_Stored data_.
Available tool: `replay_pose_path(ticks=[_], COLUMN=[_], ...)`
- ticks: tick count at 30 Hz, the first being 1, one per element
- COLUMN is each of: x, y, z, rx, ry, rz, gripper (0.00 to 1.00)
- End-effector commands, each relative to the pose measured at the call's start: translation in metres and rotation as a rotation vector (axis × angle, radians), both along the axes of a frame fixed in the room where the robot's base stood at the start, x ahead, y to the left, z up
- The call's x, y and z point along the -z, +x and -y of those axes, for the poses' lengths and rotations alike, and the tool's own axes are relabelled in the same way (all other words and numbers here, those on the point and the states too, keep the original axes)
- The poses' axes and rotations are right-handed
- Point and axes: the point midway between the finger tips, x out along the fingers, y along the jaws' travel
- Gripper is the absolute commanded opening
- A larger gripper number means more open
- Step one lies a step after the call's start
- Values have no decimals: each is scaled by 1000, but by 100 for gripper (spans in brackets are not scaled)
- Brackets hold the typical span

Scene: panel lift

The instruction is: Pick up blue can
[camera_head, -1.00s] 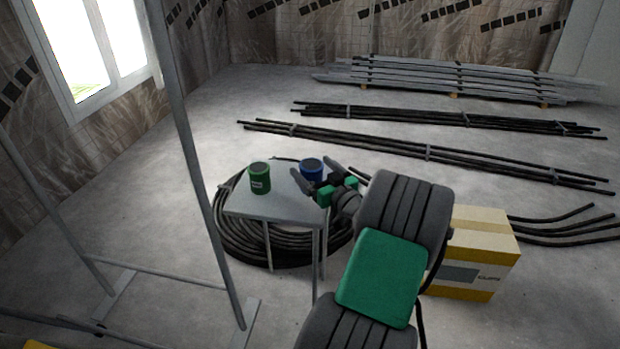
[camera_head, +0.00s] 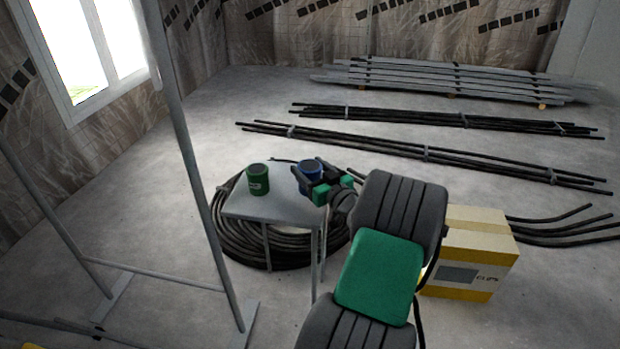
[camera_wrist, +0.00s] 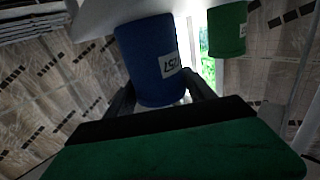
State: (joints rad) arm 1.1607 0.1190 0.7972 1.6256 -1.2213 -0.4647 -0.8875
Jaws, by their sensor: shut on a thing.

_What is needed_. Lines of the listing that contain the word "each" are to be counted; report only their number.

_Exercise response_. 3